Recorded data
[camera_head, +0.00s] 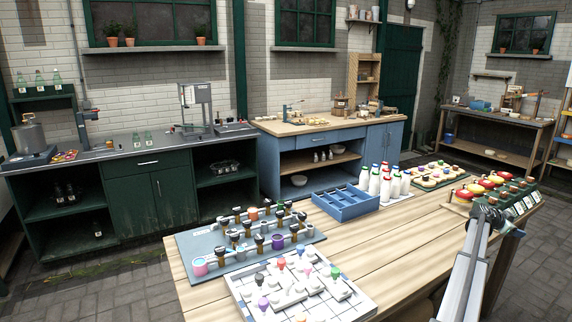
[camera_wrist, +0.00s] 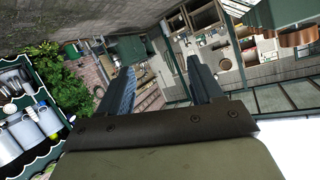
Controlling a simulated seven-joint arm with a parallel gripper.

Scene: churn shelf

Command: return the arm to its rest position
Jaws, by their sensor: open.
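My gripper (camera_wrist: 161,82) shows in the wrist view with its two dark fingers apart and nothing between them. The view past the fingers is tilted, with the room far off. In the head view my arm rises at the lower right, beside the right part of the wooden table (camera_head: 420,228). Its upper end is dark and overlaps the table's right side in the picture. I cannot clearly make out the fingers there.
The table holds a blue divided crate (camera_head: 345,203), white bottles with coloured caps (camera_head: 384,184), a grey board of pots (camera_head: 222,255) and a white tiled board (camera_head: 345,290). Bare wood lies in the middle. A green rack with jugs (camera_wrist: 28,125) is at the left in the wrist view.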

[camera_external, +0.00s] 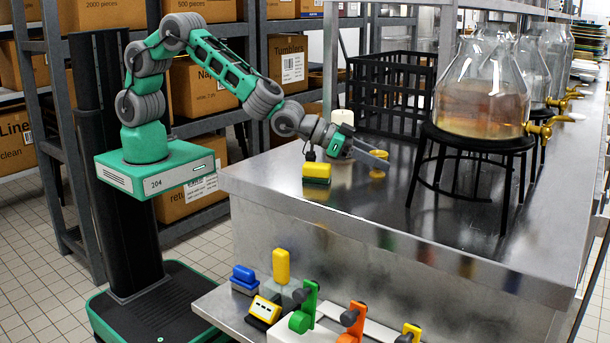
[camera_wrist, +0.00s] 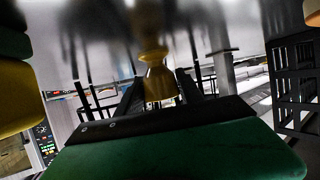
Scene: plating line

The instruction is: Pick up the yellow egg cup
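The yellow egg cup (camera_external: 377,174) stands on the steel counter near its left end. A finger of my gripper (camera_external: 372,158) crosses in front of it and hides its middle. In the wrist view the egg cup (camera_wrist: 160,84) appears upside down, with its narrow stem and a yellow reflection above it. It lies between the two dark fingers of my gripper (camera_wrist: 160,92), very close to both. I cannot tell whether the fingers touch it.
A yellow and green sponge-like block (camera_external: 316,173) sits just left of the egg cup. A white cylinder (camera_external: 342,117) and a black crate (camera_external: 392,95) stand behind. Glass dispensers (camera_external: 483,95) on a black stand (camera_external: 470,137) are to the right.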

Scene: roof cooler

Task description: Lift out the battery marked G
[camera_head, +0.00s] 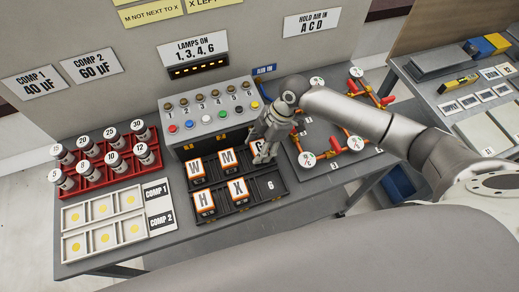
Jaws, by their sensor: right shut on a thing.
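The battery marked G (256,146) is at the back right of the dark battery tray (283,190), partly hidden by my right gripper (262,157). The right gripper reaches down over it from the right and is shut on it. I cannot tell whether the battery is clear of its slot. The orange-and-white batteries marked W (196,169), M (228,161), H (204,203) and X (238,190) sit in the tray's other slots. The slot marked 6 at the front right is empty. My left gripper is not in view.
A grey control box (210,112) with lamps and buttons stands close behind the tray. A panel of pipes and gauges (342,150) is to the right, under my right arm. A red rack (103,172) of capacitors and white trays (102,222) are left.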

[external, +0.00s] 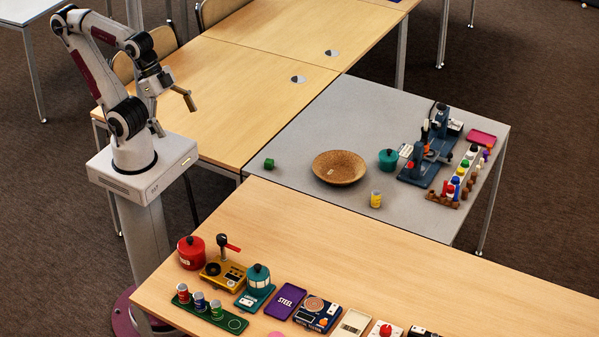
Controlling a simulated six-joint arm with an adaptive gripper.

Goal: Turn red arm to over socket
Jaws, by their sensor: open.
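A yellow device (222,283) stands near the left end of the front wooden table. A short red arm (232,247) with a dark end is raised on a post above it. Dark round parts show on the device's top; which of them is the socket is too small to tell.
A red pot (191,252) stands close left of the device, a teal canister (258,277) close right. A green rack (208,313) with several cans lies in front. A grey table (290,150) holds a wicker bowl (339,168) and a blue machine (418,172). Wood behind the device is clear.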

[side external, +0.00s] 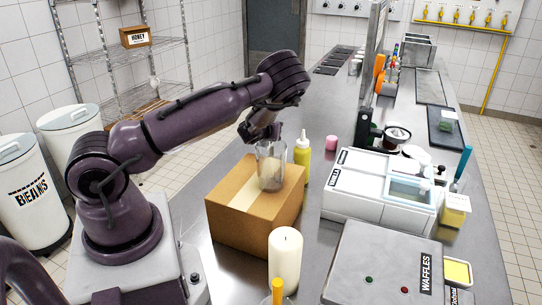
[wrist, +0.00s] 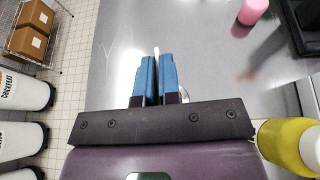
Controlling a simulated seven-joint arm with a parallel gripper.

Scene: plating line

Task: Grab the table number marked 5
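My gripper (side external: 262,132) is low over the counter, just above and behind a clear glass container (side external: 270,172) on a cardboard box in the side view. In the wrist view its two blue fingers (wrist: 157,78) are nearly together. A thin white piece (wrist: 156,50) shows edge-on between them and juts a little past the tips. It may be a table number card, but no face or digit shows. I cannot read a 5 anywhere in either view.
The cardboard box (side external: 230,215) stands on the steel counter, with a yellow bottle (side external: 302,160) and pink item (side external: 331,143) to its right.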

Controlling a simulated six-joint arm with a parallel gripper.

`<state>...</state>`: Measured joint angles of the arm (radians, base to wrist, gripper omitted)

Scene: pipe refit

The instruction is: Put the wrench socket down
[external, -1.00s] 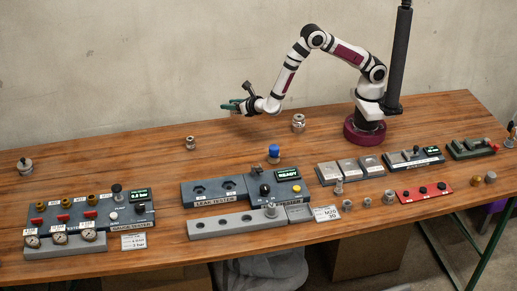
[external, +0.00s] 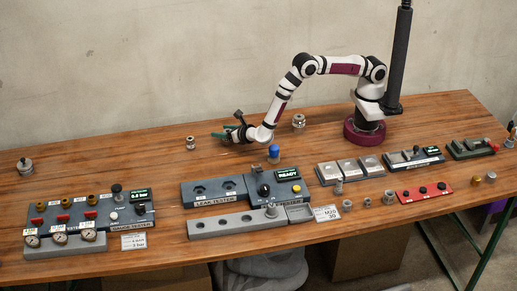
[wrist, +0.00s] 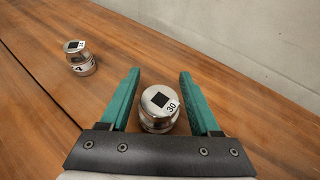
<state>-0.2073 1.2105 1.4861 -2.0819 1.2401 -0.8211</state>
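My gripper (external: 222,135) is low over the back of the table, with its green fingers pointing left. In the wrist view its fingers (wrist: 160,85) are on both sides of a silver wrench socket (wrist: 157,103) marked 30, which is upright between them.
Another silver piece (external: 298,121) stands behind my gripper to the right. A blue-capped part (external: 274,153) and the leak tester (external: 213,191) are in front. The wall (wrist: 260,40) is close behind.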

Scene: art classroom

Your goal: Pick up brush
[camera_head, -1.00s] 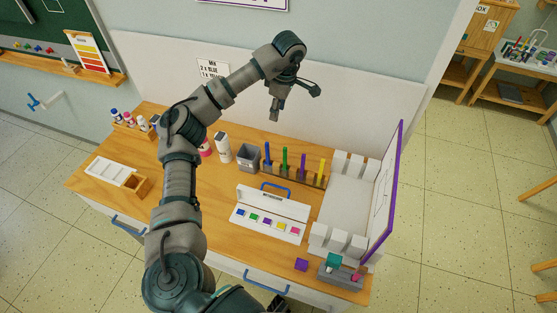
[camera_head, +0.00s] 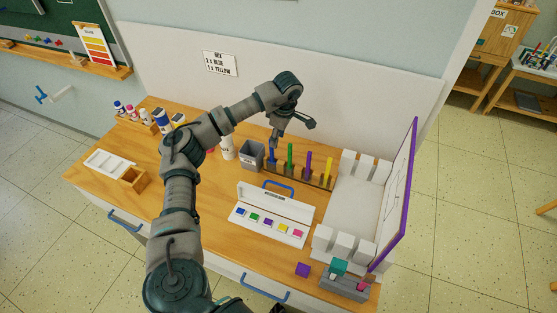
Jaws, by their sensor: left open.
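Several coloured upright sticks, which look like the brushes, stand in a wooden rack (camera_head: 300,177) at the back of the desk. They are a blue one (camera_head: 271,158), a green one (camera_head: 290,157), a purple one (camera_head: 307,164) and a yellow one (camera_head: 327,171). My left gripper (camera_head: 291,134) is open with its fingers spread, just above the blue one. One finger overlaps the blue one's top in the picture; I cannot tell if they touch. A small dark part at the bottom edge may be my right gripper (camera_head: 277,308); its jaws cannot be made out.
A grey cup (camera_head: 252,154) stands left of the rack. An open watercolour box (camera_head: 273,215) lies in front. A white stand with a purple-edged board (camera_head: 399,205) is at the right. Bottles (camera_head: 227,148) stand behind my left arm.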

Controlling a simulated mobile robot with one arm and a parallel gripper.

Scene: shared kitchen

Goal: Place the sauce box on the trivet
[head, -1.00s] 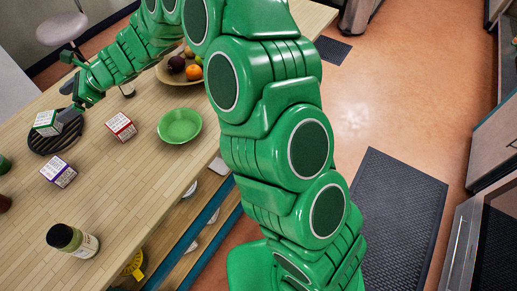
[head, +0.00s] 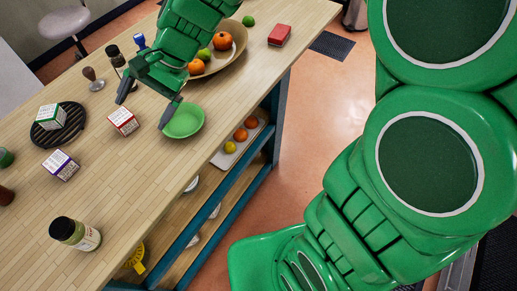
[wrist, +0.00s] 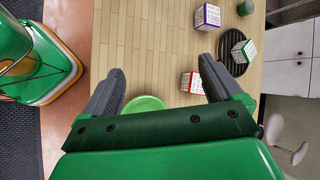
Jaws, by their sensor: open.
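A white box with green sides (head: 50,117) sits on the round black trivet (head: 74,121) at the left of the table. In the wrist view, this green-sided box (wrist: 243,50) rests on the trivet (wrist: 226,51). A red-and-white box (head: 123,122) and a purple-and-white box (head: 61,165) stand on the bare table nearby. I cannot read which box is the sauce. My gripper (head: 146,102) is open and empty, above the table near the green bowl, clear of the trivet. Its spread fingers also show in the wrist view (wrist: 160,68).
A green bowl (head: 184,121) lies below my gripper. A large fruit bowl (head: 236,48) stands behind it. Dark bottles (head: 115,58) stand at the back edge, and a dark-capped jar (head: 75,233) at the front left. Bare table lies between the jar and green bowl.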

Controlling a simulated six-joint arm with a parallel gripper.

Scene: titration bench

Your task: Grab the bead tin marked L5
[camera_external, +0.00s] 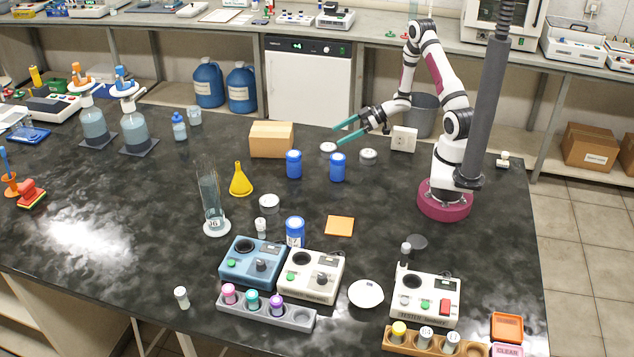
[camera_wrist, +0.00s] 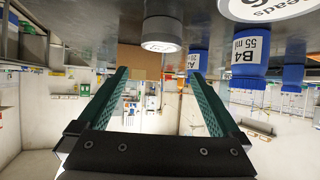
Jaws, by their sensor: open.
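My gripper (camera_external: 339,136) is open and empty, its green fingers above the far middle of the bench. Round grey tins with white lids are in the outside view: one just below my fingertips (camera_external: 328,147), one to their right (camera_external: 368,156), and one nearer the front (camera_external: 269,203). In the wrist view, which is upside down, one tin (camera_wrist: 161,35) appears beyond my open fingers (camera_wrist: 160,73), not between them. Another tin (camera_wrist: 268,8) is cut off at the top right; part of "beads" and a digit show on its lid. I cannot read L5 on any tin.
Blue-capped bottles (camera_external: 294,164) and (camera_external: 338,167) stand close to the tins; one in the wrist view reads B4 55 ml (camera_wrist: 243,58). A cardboard box (camera_external: 271,139) is at left and a white block (camera_external: 403,139) at right. Bench between bottles and testers is partly clear.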

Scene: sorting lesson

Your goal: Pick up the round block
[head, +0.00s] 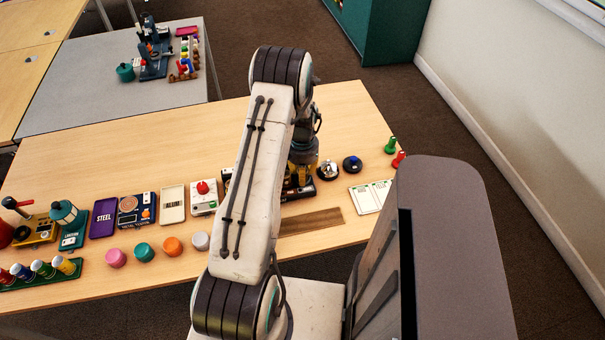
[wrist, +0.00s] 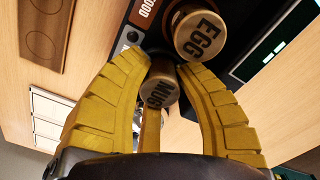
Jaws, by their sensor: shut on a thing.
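My gripper (wrist: 165,66) has its yellow fingers closed around a brass cylinder (wrist: 160,88) with a partly hidden label starting "MU". A second brass cylinder (wrist: 202,35), labelled EGG, is right at the fingertips, above a dark tray. I cannot tell whether the held cylinder is clear of the tray. In the head view my gripper (head: 301,168) is low over the dark tray at the table's middle, and my arm hides most of it. No piece is plainly marked as the round block.
Pink (head: 116,258), teal (head: 144,252), orange (head: 172,246) and white (head: 201,241) round pieces line the table's front edge. A brown wooden strip (head: 311,222) lies right of my arm. A white card (head: 370,197) and a blue-topped round item (head: 352,164) are further right.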

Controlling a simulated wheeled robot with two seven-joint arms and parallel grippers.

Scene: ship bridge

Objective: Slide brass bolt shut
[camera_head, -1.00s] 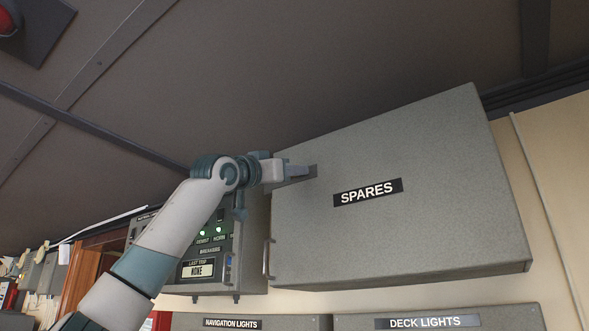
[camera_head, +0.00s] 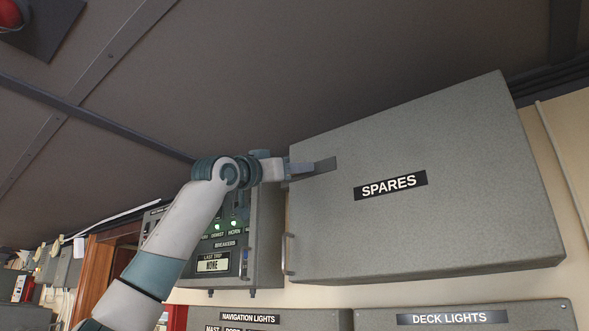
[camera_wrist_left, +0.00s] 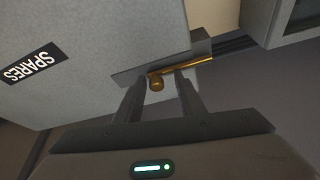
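The brass bolt (camera_wrist_left: 185,67) shows in the left wrist view as a thin brass rod with a round knob (camera_wrist_left: 156,84), lying along a dark plate (camera_wrist_left: 133,76) on the grey SPARES cabinet (camera_wrist_left: 90,60). My left gripper (camera_wrist_left: 160,86) is open, with one finger on each side of the knob. I cannot tell whether either finger touches it. In the head view my left gripper (camera_head: 301,169) is at the upper left edge of the cabinet (camera_head: 450,220), by the dark plate (camera_head: 325,165). The bolt is hidden there. My right gripper is not in view.
A vertical handle (camera_head: 287,254) is on the cabinet's lower left edge. A breaker panel (camera_head: 262,260) with green lights stands close behind my left arm. Panels marked NAVIGATION LIGHTS and DECK LIGHTS (camera_head: 460,318) are below. The ceiling is close above.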

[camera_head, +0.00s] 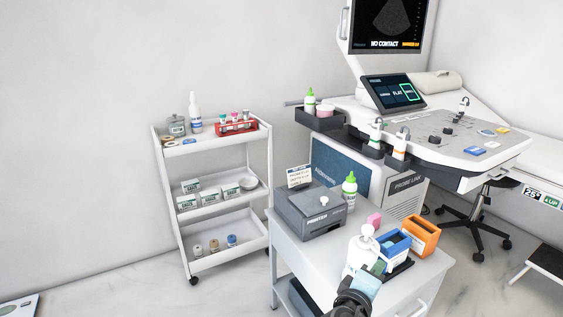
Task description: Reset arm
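My right gripper (352,294) is at the bottom, right of centre, low in front of the small grey cabinet (413,268). Its dark fingers are seen from behind, and I cannot tell if they are open or shut. A light blue piece (367,284) shows right at the fingertips; whether it is held or lies behind them is unclear. A white pump bottle (361,250) stands just beyond the gripper. My left gripper is out of view.
A white trolley (221,206) stands left. The ultrasound console (446,142) is behind. Floor at lower left is mostly clear.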

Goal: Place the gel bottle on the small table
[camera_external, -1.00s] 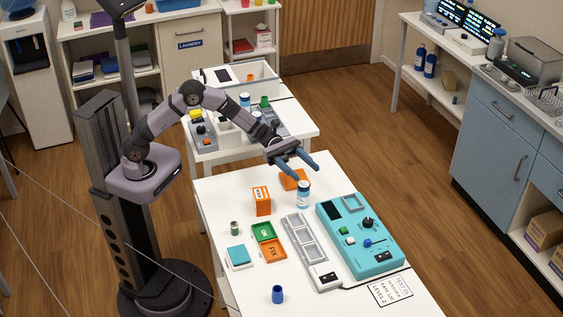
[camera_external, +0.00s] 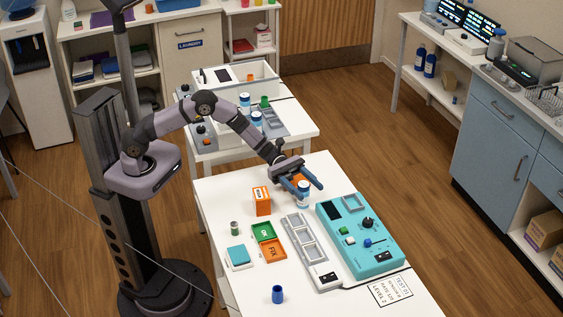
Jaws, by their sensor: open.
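A white bottle with a blue label and blue cap (camera_external: 303,198), probably the gel bottle, stands upright on the large white table (camera_external: 222,205). My gripper (camera_external: 308,187) is open, with its blue fingers low at the bottle's upper part. The bottle appears between or just in front of the fingertips; I cannot tell whether they touch. The small table (camera_external: 308,129), white, stands behind the large one. Two similar bottles, a rear one (camera_external: 245,99) and a front one (camera_external: 256,119), stand on it.
An orange box (camera_external: 262,202) stands left of the bottle. A grey slotted rack (camera_external: 309,255) and a teal device (camera_external: 372,258) lie in front. Trays and a white bin (camera_external: 262,87) crowd the small table; its right side has bare space.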

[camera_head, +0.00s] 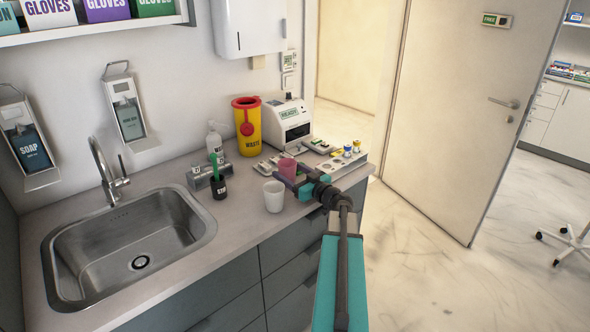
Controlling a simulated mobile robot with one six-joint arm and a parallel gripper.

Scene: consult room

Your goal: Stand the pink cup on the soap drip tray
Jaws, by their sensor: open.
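The pink cup (287,165) stands upright on the counter, right of the white cup and in front of the white machine. The soap drip tray (42,181) is the pale ledge under the wall dispenser labelled SOAP at the far left. No object shows on it.
A white cup (274,197) stands just left of my gripper.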

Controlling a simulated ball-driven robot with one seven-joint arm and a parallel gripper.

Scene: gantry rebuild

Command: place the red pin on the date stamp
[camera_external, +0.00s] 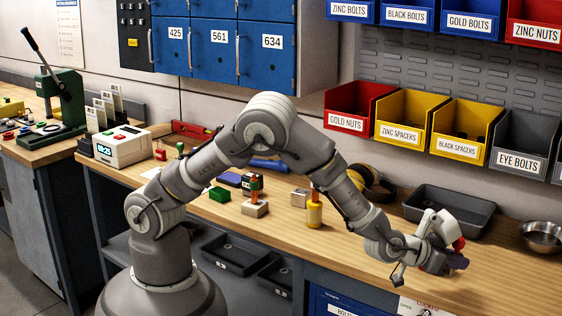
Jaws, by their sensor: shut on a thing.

- _Work to be completed_
Copy every line above that holds the word "Your".

- _The solution_
Your goal: Pick up brush
Your task: Grab the bead tin marked L5
Your goal: Pick up the round block
Your goal: Stand the pink cup on the soap drip tray

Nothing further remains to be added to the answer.